Decision: Worker responds with { allow: true/false, score: 0-100, reasons: [...], latencyMs: 123 }.
Action: If allow: true, form submits normally. If allow: false, submission is blocked and custom event is emitted for UI handling.

Scoring Categories

SpamBlock uses category caps to prevent single signals from dominating:

Content-based: +30 max (profanity, spam keywords)
Language & Script: +30 max (language detection, script analysis)
Entropy & Structure: +30 max (entropy, repetition)
Headers & IP: +25 max (User-Agent, ASN, reputation)
Timing & Behavioral: +20 max (timing, interactions)
Geo: +100 (hard block if violated)
Honeypot: +90 (highest priority after geo)

Server-side integration

No backend changes are required. SpamBlock replays the submission when it passes the score threshold. To inspect results, enable debug logging or forward the console output into your monitoring pipeline.

Downstream Filtering & Marker Fields

When a form submission is allowed (or fails open), SpamBlock automatically injects hidden marker fields into the form before submission. These markers act as authenticity indicators for downstream processing in email systems, CRMs, Zapier/Make automations, and other form handlers.

Marker Fields

The following hidden fields are injected into forms before submission:

Field Name	Description	Example
`_sb_v`	Marker schema version	1
`_sb_allow`	Final allow/block decision	true
`_sb_score`	Final numeric score (0-100)	37
`_sb_reasons`	Comma-separated reason codes	hp_filled,profanity
`_sb_ts`	UTC timestamp of evaluation (ISO 8601)	2025-02-14T10:03:11Z

Marker Behavior

Markers are only injected when the form is actually submitted: If SpamBlock blocks the submission, no markers are added (form doesn't submit).
Fail-open cases: If SpamBlock encounters an error (network failure, API error, etc.), markers are still injected with _sb_allow="true", _sb_score="0", and _sb_reasons including error_fail_open plus any issues discovered during processing.
Missing markers: If a form submission arrives without SpamBlock marker fields, it indicates the form was submitted before the pixel could evaluate it (e.g., bot bypass, script blocker, no JavaScript). This should be treated as higher risk.

Server-Side Validation

On your server, check for marker presence:

Marker present with _sb_allow="true": Submission was evaluated and allowed by SpamBlock.
Marker present with _sb_allow="true" and error_fail_open in reasons: Submission was allowed due to fail-open (error occurred, but form was allowed to proceed).
Marker missing: Form was submitted without SpamBlock evaluation (bot bypass, script blocker, etc.).
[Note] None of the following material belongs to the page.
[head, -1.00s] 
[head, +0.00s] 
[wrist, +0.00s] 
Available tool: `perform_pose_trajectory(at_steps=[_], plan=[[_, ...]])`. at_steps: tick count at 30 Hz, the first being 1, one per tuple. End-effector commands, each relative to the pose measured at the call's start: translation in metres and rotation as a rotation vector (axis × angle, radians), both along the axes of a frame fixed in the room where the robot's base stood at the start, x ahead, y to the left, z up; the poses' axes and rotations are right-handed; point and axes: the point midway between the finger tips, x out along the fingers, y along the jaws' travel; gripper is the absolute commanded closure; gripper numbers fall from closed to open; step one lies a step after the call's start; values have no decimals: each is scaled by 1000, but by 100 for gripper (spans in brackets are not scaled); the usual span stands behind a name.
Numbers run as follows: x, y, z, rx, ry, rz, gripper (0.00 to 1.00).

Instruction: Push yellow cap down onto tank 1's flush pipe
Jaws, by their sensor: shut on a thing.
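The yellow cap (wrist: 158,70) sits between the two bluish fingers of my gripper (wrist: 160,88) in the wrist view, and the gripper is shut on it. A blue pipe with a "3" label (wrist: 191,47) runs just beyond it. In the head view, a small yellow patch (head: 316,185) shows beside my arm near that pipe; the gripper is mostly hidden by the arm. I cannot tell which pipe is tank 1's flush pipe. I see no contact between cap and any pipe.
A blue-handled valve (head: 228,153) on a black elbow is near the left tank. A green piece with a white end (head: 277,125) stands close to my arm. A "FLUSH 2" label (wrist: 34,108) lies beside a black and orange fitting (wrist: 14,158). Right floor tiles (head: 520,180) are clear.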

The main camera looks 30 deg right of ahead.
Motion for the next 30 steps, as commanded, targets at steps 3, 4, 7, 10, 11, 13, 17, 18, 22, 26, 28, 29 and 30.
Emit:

Treat as suspicious (+30 risk score recommended).

Note: The absence of markers is a strong indicator of bot/bypass activity, as legitimate users with JavaScript enabled will always have markers injected before submission.

Detection Signals Explained

Content & Structure Signals

Language Detection: Detects mismatches between page language, browser language, and detected text language. Useful for catching Russian spam on English sites.
Entropy Analysis: Detects random strings (high entropy) and repetitive junk (low entropy). Flags suspicious patterns like x8q2m6k9p4r7t1 or !!!!!!.
Header Analysis: Flags suspicious User-Agents (curl, python-requests), missing Referers, and hosting ASNs (AWS, DigitalOcean, etc.).
Intent Classification: Matches text against known spam/scam keywords (viagra, free money, etc.).

Behavioral Signals

Timing Analysis: Detects fast submissions (<1.2s) and rapid field filling (<100ms per field), indicating bot automation.
Interaction Tracking: Flags missing keyboard/mouse events when form took >500ms, indicating script-based filling.
Focus Patterns: Detects suspicious focus patterns (all fields filled without focus events in <1s).

Advanced Unicode Analysis

Script Detection: Detects unexpected Unicode scripts (e.g., Cyrillic on English sites) and mixed-script confusables (e.g., frеe саѕh with Cyrillic characters).
Homoglyph Detection: Flags homoglyph substitutions in short fields (e.g., Jоhn with Cyrillic 'о' instead of Latin 'o').
RTL Control Characters: Detects bidirectional control characters used for obfuscation.
Emoji Density: Flags high emoji/symbol density (>10%) in fields where uncommon.

Tips & Best Practices

Testing: Enable data-debug="true" and try disposable domains such as [email protected], spam phrases, or fast submissions.
Multilingual Sites: Set data-expected-languages="en,de" to help language and script detection.
Tuning: Adjust data-max-score based on your false positive rate. Start with 60, increase if too many false positives, decrease if missing spam.
Analytics: Capture the log output to monitor performance and tune thresholds.
Multiple forms: Add data-block-spam only where needed if you have forms that should remain untouched.
Performance: Disable timing/behavioral analysis (data-assess-timing="false") if you need to reduce payload size.